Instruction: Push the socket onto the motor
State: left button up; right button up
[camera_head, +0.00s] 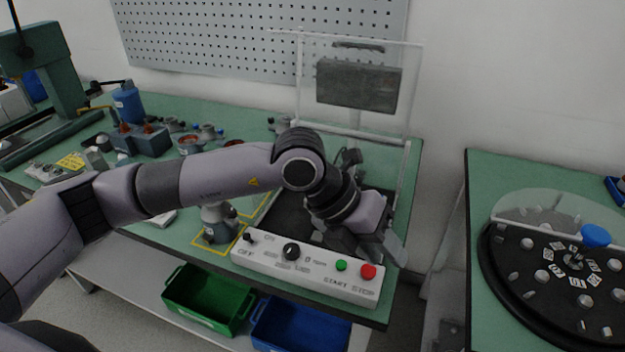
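My left arm reaches in from the left across the bench to the test station. My left gripper (385,243) points down behind the right end of the white control panel (305,272). Its fingertips are mostly hidden, so I cannot tell whether it is open or shut, or whether it holds anything. A grey motor-like part (217,222) stands in a yellow-outlined square left of the panel, partly under my forearm. I cannot make out the socket, or any motor at the gripper; my wrist covers much of the station's dark base (285,222). My right gripper is not in view.
A raised transparent cover (412,95) with a grey block stands behind my wrist. The panel has knobs, a green button and a red button. Green (208,300) and blue (300,328) bins sit below. A black round tray (545,265) lies on the right table. Parts crowd the bench's back left.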

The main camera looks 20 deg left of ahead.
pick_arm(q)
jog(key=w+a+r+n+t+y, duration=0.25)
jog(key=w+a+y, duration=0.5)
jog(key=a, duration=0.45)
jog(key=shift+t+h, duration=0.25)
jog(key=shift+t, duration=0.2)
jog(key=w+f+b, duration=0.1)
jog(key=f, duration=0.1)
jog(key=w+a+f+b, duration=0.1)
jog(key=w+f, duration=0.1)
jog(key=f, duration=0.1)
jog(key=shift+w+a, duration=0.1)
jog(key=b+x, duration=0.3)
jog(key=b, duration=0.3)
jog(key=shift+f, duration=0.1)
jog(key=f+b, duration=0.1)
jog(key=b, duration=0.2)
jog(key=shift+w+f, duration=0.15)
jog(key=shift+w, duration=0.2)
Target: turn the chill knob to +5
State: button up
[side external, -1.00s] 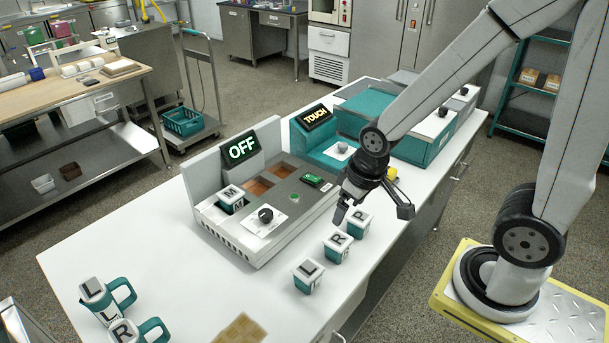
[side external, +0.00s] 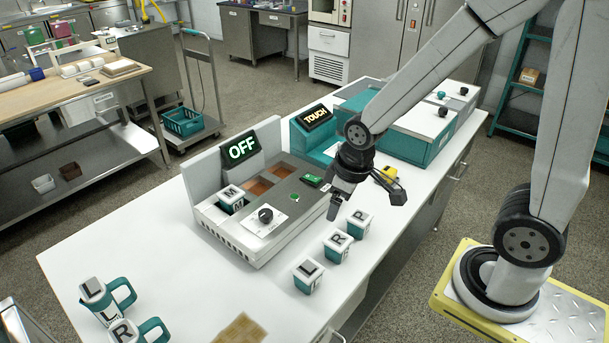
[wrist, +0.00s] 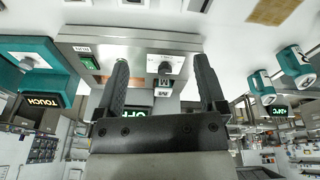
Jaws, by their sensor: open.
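A black knob (side external: 265,214) stands on a white dial plate on the grey machine (side external: 225,240), whose display (side external: 241,149) reads OFF. Its dial lettering is too small to read, so I cannot tell its name or setting. My gripper (side external: 334,211) is above the machine's front right edge, to the right of the knob and apart from it. In the wrist view my gripper (wrist: 161,62) is open and empty. The knob (wrist: 165,69) shows between its two fingers, farther off, on its white plate.
A green switch (side external: 312,181) is on the machine. A teal unit with a TOUCH display (side external: 317,117) stands behind.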

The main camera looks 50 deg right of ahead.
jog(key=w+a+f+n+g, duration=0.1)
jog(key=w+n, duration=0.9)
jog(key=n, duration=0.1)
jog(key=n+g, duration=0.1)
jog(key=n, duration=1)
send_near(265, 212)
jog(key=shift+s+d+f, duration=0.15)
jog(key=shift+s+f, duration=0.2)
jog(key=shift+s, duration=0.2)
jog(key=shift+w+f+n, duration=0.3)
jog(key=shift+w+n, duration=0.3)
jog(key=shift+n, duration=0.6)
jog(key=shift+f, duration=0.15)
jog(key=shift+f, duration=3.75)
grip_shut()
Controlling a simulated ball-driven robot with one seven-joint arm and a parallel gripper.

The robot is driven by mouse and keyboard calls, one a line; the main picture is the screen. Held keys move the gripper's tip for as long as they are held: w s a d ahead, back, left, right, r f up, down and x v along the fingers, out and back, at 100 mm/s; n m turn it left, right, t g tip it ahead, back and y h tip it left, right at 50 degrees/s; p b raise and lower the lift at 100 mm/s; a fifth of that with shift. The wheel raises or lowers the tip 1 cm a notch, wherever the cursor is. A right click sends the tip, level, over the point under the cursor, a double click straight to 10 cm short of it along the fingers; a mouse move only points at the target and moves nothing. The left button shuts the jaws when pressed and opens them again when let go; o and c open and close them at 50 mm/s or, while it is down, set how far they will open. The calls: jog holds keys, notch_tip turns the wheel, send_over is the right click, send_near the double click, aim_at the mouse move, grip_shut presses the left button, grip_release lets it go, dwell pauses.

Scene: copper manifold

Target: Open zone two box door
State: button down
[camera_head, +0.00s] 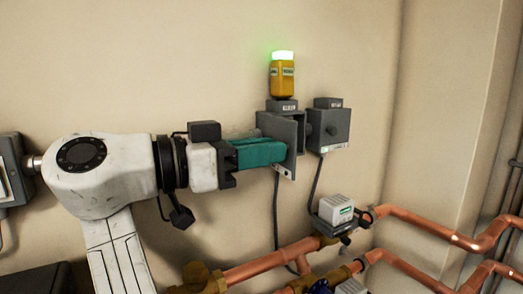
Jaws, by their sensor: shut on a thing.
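Two small grey boxes are mounted on the wall. My gripper (279,152), with teal fingers, reaches from the left to the door (291,165) of the left box (283,105). It is shut at the door's face; the part it grips is hidden by the fingers. The door looks like a flat grey panel standing out at an angle from the box, so it appears at least partly open. The inside of the box is hidden. The labels are too small to read, so I cannot tell which box is zone two.
The right box (341,131) has a round knob and looks shut. A yellow jar-shaped unit (282,80) with a glowing green top stands on the left box. Copper pipes (262,267) and a white-topped valve actuator (337,209) lie below. Cables hang from the boxes.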

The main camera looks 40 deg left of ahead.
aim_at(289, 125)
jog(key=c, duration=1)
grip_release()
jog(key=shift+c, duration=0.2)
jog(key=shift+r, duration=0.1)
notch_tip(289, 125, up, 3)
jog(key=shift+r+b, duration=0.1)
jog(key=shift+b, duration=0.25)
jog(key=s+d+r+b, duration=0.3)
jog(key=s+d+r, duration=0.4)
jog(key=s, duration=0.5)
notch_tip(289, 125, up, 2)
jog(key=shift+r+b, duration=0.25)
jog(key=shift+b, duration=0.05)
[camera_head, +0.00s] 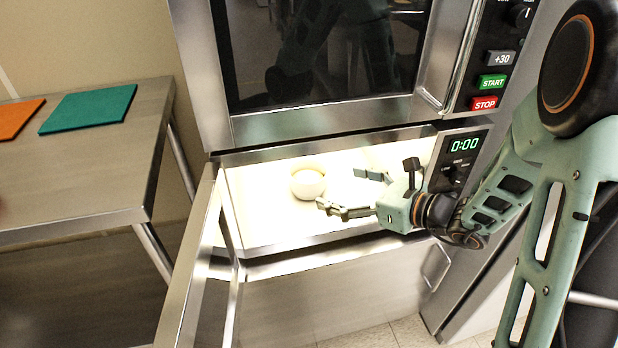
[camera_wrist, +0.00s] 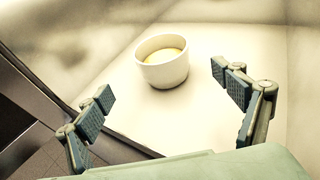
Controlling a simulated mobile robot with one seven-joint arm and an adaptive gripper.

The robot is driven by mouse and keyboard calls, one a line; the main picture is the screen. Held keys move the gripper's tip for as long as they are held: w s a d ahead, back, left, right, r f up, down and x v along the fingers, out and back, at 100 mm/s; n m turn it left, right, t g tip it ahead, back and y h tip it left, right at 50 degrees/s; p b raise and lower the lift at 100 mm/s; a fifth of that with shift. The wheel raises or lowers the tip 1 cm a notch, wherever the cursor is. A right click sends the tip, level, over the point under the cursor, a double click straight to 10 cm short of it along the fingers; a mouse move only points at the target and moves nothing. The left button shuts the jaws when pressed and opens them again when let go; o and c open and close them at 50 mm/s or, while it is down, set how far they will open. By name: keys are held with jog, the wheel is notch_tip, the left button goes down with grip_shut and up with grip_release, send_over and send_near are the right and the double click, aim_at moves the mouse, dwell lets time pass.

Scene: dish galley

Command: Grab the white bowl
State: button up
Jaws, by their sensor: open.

******************************

Short exercise: Without the pictures, return all the records precisely as they stand.

Written answer:
Instruction: Push the socket onto the motor
State: left button up; right button up
[camera_head, +0.00s] 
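My left arm reaches in from the left across the bench to the test station. My left gripper (385,243) points down behind the right end of the white control panel (305,272). Its fingertips are mostly hidden, so I cannot tell whether it is open or shut, or whether it holds anything. A grey motor-like part (217,222) stands in a yellow-outlined square left of the panel, partly under my forearm. I cannot make out the socket, or any motor at the gripper; my wrist covers much of the station's dark base (285,222). My right gripper is not in view.
A raised transparent cover (412,95) with a grey block stands behind my wrist. The panel has knobs, a green button and a red button. Green (208,300) and blue (300,328) bins sit below. A black round tray (545,265) lies on the right table. Parts crowd the bench's back left.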

The main camera looks 20 deg left of ahead.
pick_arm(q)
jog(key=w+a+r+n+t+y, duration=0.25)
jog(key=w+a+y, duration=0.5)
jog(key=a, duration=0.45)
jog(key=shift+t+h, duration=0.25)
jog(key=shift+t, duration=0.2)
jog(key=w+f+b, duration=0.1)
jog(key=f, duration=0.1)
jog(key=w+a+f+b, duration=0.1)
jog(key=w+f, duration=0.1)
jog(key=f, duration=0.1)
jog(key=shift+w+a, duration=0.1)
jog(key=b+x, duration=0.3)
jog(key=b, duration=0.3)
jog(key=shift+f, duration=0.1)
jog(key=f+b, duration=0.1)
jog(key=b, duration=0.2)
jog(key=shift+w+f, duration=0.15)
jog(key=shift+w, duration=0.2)
Target: turn the chill knob to +5
State: button up
[side external, -1.00s] 
[side external, +0.00s] 
[wrist, +0.00s] 
Jaws, by their sensor: open.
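A black knob (side external: 265,214) stands on a white dial plate on the grey machine (side external: 225,240), whose display (side external: 241,149) reads OFF. Its dial lettering is too small to read, so I cannot tell its name or setting. My gripper (side external: 334,211) is above the machine's front right edge, to the right of the knob and apart from it. In the wrist view my gripper (wrist: 161,62) is open and empty. The knob (wrist: 165,69) shows between its two fingers, farther off, on its white plate.
A green switch (side external: 312,181) is on the machine. A teal unit with a TOUCH display (side external: 317,117) stands behind.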

The main camera looks 50 deg right of ahead.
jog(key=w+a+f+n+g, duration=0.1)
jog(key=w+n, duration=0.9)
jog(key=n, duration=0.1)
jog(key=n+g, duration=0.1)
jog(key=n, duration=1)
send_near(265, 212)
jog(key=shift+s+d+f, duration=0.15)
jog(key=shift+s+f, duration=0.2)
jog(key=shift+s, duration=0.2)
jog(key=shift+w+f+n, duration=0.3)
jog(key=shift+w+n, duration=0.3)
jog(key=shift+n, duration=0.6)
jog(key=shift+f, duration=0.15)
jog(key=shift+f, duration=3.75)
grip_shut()
Controlling a simulated ball-driven robot with one seven-joint arm and a parallel gripper.

The robot is driven by mouse and keyboard calls, one a line; the main picture is the screen. Held keys move the gripper's tip for as long as they are held: w s a d ahead, back, left, right, r f up, down and x v along the fingers, out and back, at 100 mm/s; n m turn it left, right, t g tip it ahead, back and y h tip it left, right at 50 degrees/s; p b raise and lower the lift at 100 mm/s; a fifth of that with shift. The wheel raises or lowers the tip 1 cm a notch, wherever the cursor is. A right click sends the tip, level, over the point under the cursor, a double click straight to 10 cm short of it along the fingers; a mouse move only points at the target and moves nothing. The left button shuts the jaws when pressed and opens them again when let go; o and c open and close them at 50 mm/s or, while it is down, set how far they will open. The calls: jog holds keys, notch_tip turns the wheel, send_over is the right click, send_near the double click, aim_at the mouse move, grip_shut presses the left button, grip_release lets it go, dwell pauses.

Scene: copper manifold

Target: Open zone two box door
State: button down
[camera_head, +0.00s] 
Jaws, by their sensor: shut on a thing.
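Two small grey boxes are mounted on the wall. My gripper (279,152), with teal fingers, reaches from the left to the door (291,165) of the left box (283,105). It is shut at the door's face; the part it grips is hidden by the fingers. The door looks like a flat grey panel standing out at an angle from the box, so it appears at least partly open. The inside of the box is hidden. The labels are too small to read, so I cannot tell which box is zone two.
The right box (341,131) has a round knob and looks shut. A yellow jar-shaped unit (282,80) with a glowing green top stands on the left box. Copper pipes (262,267) and a white-topped valve actuator (337,209) lie below. Cables hang from the boxes.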

The main camera looks 40 deg left of ahead.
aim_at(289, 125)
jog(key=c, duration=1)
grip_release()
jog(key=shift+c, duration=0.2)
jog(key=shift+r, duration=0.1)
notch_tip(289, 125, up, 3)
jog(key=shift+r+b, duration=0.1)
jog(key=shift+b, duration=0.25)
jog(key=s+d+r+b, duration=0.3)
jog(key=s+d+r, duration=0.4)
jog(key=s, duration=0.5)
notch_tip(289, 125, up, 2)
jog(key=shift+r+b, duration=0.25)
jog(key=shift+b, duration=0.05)
[camera_head, +0.00s] 
[camera_wrist, +0.00s] 
Controlling a simulated mobile robot with one seven-joint arm and an adaptive gripper.

The robot is driven by mouse and keyboard calls, one a line; the main picture is the screen. Held keys move the gripper's tip for as long as they are held: w s a d ahead, back, left, right, r f up, down and x v along the fingers, out and back, at 100 mm/s; n m turn it left, right, t g tip it ahead, back and y h tip it left, right at 50 degrees/s; p b raise and lower the lift at 100 mm/s; a fifth of that with shift. The wheel raises or lowers the tip 1 cm a notch, wherever the cursor is. A right click sends the tip, level, over the point under the cursor, a double click straight to 10 cm short of it along the fingers; a mouse move only points at the target and moves nothing. The left button shuts the jaws when pressed and opens them again when let go; o and c open and close them at 50 mm/s or, while it is down, set how far they will open. By name: keys are held with jog, the wheel is notch_tip, the left button goes down with grip_shut and up with grip_release, send_over and send_near are the right and the double click, aim_at moves the mouse, dwell lets time pass.

Scene: dish galley

Command: Grab the white bowl
State: button up
Jaws, by their sensor: open.

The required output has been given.